Seeing all those graceful Sinulog Grand Parade dancers, have you ever wished you knew how to execute those forward-backward steps? Have you ever been interested in learning a traditional Philippine dance, such as the tinikling? When you travel to a place, do you consider cultural shows just as important as the other tourist attractions?
If you answered yes to any of these questions, then Cebuanos have a treat for you in the Teatro Sugbo component of Vivo Sugbo – an initiative of business Eric Ng Mendoza in collaboration with celebrated choreographer Val Sandiego.
Mendoza is turning what was once the music and dance club Amnezia along Ouano Avenue in Mandaue City into Vivo Sugbo, a one-stop complex for tourists.
The grand plan, he explained during the Vivo Sugbo launch on Tuesday, January 6, is to have nightly cultural shows at the ballroom, build stalls where about 40 vendors can sell their Cebuano specialty food and products, and put up four two-storey building clusters for high-end dining.
Mendoza said they’re currently putting up 3-square meter stalls and talking to micro, small, and medium enterprises while construction of the glass buildings in front of the former Amnezia Superclub is ongoing and scheduled for completion by March 2015.
They launched Vivo Sugbo in anticipation of the high number of tourists coming in for the Sinulog 2015 celebration and because Val Sandiego’s Teatro Sugbo is ready with its cultural shows, he explained.
“We have so much to offer, we failed to realize we haven’t offered our very own self, our culture and heritage, to visitors or even locals,” Mendoza pointed out.
Since Val Sandiego and his Sandiego Dance Troupe have a prior commitment for the Philippine visit of Pope Francis, the nightly shows for now will be every Thursday, Friday, and Saturday.
Tourists have the option of paying for both the buffet dinner and show at P1,500 or just the show at P1,000, which already comes with drinks.
Sandiego said the shows will vary and can adopt international themes as well, such as Las Vegas or Polynesian.
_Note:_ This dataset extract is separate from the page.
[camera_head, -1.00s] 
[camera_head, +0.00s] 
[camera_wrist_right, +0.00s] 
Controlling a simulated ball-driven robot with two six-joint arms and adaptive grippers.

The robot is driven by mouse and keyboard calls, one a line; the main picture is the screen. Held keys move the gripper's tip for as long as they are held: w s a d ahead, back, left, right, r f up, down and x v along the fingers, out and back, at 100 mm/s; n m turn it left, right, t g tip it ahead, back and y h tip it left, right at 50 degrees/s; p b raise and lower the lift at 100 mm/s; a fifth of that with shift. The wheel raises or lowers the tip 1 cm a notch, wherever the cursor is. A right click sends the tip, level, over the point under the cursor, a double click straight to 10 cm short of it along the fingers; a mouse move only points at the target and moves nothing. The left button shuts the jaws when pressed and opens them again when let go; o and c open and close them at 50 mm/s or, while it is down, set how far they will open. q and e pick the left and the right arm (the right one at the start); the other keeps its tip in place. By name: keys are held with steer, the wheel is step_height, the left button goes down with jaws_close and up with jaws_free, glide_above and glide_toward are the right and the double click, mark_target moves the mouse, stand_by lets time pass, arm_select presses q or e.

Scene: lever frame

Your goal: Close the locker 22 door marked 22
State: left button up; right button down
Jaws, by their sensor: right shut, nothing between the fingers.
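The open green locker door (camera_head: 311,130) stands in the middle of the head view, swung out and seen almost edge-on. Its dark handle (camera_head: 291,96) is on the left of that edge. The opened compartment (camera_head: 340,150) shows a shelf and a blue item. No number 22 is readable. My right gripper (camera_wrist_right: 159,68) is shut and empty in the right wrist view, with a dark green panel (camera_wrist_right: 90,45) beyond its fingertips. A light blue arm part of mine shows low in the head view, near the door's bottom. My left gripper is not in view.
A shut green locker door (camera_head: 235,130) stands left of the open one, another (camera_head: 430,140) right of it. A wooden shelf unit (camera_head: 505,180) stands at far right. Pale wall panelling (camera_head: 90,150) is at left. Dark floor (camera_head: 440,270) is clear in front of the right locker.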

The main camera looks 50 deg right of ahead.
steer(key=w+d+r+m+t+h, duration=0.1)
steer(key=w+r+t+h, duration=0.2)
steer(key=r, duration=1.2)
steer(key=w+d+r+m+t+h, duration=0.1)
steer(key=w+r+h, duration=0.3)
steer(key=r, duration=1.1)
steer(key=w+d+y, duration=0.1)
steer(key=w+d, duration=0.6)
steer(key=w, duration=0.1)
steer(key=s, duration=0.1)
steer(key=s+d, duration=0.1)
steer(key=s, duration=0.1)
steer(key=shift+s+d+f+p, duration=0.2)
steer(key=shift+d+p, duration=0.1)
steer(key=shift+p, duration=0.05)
“The show is set for an hour starting 8 p.m. but it will probably exceed this as there will be interaction with the tourists. We will teach the tourists how to dance,” added Mendoza. The ballroom can seat around 300 people.
To provide tourists a venue to buy local products, Mendoza said they will invite producers of Cebuano delicacies like torta, masareal, dried mangoes, even Carcar lechon to come and sell at the Vivo Sugbo complex.
The Mandaue City businessman said he is also talking to vendors outside of Cebu, such as the Bohol Bee Farm and those in Bacolod and Iloilo.
He added that the rates for small vendors are very affordable at P2,250 per stall per week. Vendors can choose to continue selling, at the same stall rental, after the week is over or take a break. They can come back and sell again anytime for a minimum of seven days.
According to Mendoza, around five to 10 vendors will open shop in a couple of weeks and another 20 more in a month’s time.